With that hurdle cleared, Verizon now just needs the signoff of Mayor Michael Nutter to make the ordinance granting the franchise agreement a law. Nutter has been a proponent of Verizon offering a competing video service in the same city where Comcast has its headquarters.
While Verizon hasn’t confirmed the figure, the cost of the Philadelphia build out has been reported in various media outlets as $800 million to $1 billion. Verizon has said it will have the service deployed in some areas before the end of the year.
As part of the 15-year cable franchise included in the legislation, Verizon will make FiOS TV available throughout the city over the next seven years.
Verizon has been working on the franchise agreement since June. According to published reports, both sides were close to an accord in November, but some council members expressed concern over which neighborhoods would receive the service first.
In the past, Comcast has expressed concern that Verizon would “cherry pick” the more affluent neighborhoods for its FiOS services, while ignoring lower-income areas.

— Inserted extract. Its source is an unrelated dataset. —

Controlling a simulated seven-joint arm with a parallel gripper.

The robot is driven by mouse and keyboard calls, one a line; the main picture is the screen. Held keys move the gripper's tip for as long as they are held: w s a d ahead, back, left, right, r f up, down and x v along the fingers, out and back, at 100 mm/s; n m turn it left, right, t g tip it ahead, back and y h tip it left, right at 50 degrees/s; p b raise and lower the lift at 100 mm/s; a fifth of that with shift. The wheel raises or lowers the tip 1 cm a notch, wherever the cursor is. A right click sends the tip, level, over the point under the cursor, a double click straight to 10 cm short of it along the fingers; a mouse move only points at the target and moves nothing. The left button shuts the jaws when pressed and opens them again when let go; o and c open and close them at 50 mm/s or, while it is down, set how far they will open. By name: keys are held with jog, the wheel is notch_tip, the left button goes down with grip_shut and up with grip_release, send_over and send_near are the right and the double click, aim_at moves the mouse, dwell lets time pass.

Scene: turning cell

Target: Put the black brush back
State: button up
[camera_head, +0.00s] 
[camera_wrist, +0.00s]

“Competition is nothing new for Comcast,” Comcast spokesman Jeff Alexander wrote in an e-mail to CED. “As we have for years, we compete effectively every day across every area of our business. We look forward to competing directly with Verizon in the city of Philadelphia as we already do across many of its suburbs.

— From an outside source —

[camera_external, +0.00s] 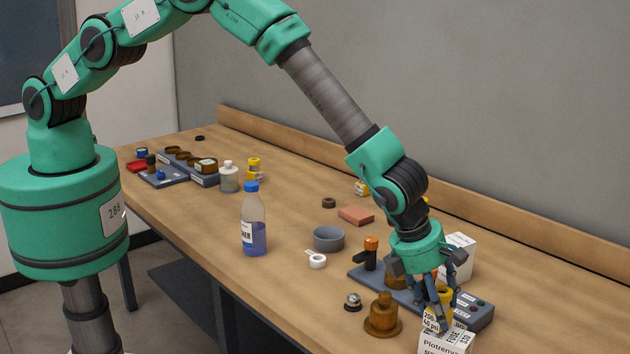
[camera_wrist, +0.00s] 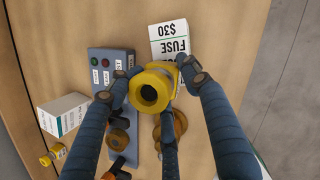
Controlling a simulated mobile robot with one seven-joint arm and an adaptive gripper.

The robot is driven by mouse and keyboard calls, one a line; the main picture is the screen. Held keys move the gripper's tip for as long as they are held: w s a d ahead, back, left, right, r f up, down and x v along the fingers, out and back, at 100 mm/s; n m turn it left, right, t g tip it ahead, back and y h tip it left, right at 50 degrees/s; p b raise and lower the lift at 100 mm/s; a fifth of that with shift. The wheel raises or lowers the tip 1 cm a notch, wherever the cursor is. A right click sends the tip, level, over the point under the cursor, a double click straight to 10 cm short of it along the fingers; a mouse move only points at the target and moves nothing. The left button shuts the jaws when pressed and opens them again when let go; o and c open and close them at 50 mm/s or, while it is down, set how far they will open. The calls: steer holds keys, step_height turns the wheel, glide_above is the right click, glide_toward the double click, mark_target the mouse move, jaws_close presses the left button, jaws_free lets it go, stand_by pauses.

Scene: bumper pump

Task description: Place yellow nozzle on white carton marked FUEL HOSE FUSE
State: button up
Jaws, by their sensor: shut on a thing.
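The yellow nozzle (camera_wrist: 152,88) is a ring-shaped piece with a dark hole, held between my gripper's (camera_wrist: 155,82) fingers. In the external view, the nozzle (camera_external: 443,296) shows partly between the fingers of my gripper (camera_external: 438,304), which points down. The white carton (camera_wrist: 168,40) with FUSE and $30 on its face lies just beyond the nozzle in the wrist view, partly covered by it and a finger. The carton (camera_external: 446,343) stands at the bottom edge of the external view, under the fingertips. I cannot tell whether the nozzle touches it.
A grey panel (camera_external: 478,317) with buttons lies beside the carton. A brown stepped piece (camera_external: 383,318) and a small metal knob (camera_external: 352,301) stand to the left. Another white carton (camera_external: 461,252) stands behind my gripper. A blue-capped bottle (camera_external: 254,222) and grey bowl (camera_external: 328,239) are farther left.

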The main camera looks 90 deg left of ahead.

“We applaud Philadelphia city council’s diligence during the review process.”
In response to city council members’ concern over how the service would be deployed, Verizon came up with a plan that would rollout FiOS in neighborhoods across all of the city council districts.
In other Verizon news, the company announced that executive vide president and chief financial officer Doreen Toben plans to retire around mid-year. Verizon said Toben’s replacement will be named shortly.
Toben was first appointed as CFO in 2002. Prior to being CFO, Toben was senior vice president and chief financial officer for Verizon’s Domestic Telecom group, with responsibility for finance and strategic planning.
Toben was vice president and controller for Bell Atlantic in 2000, when the company merged with GTE to form Verizon. Prior to that, she was the chief financial officer of Bell Atlantic’s telecom operations, and had been vice president of finance and controller when Bell Atlantic merged with NYNEX in August 1997. Toben began her career in 1983 at AT&T.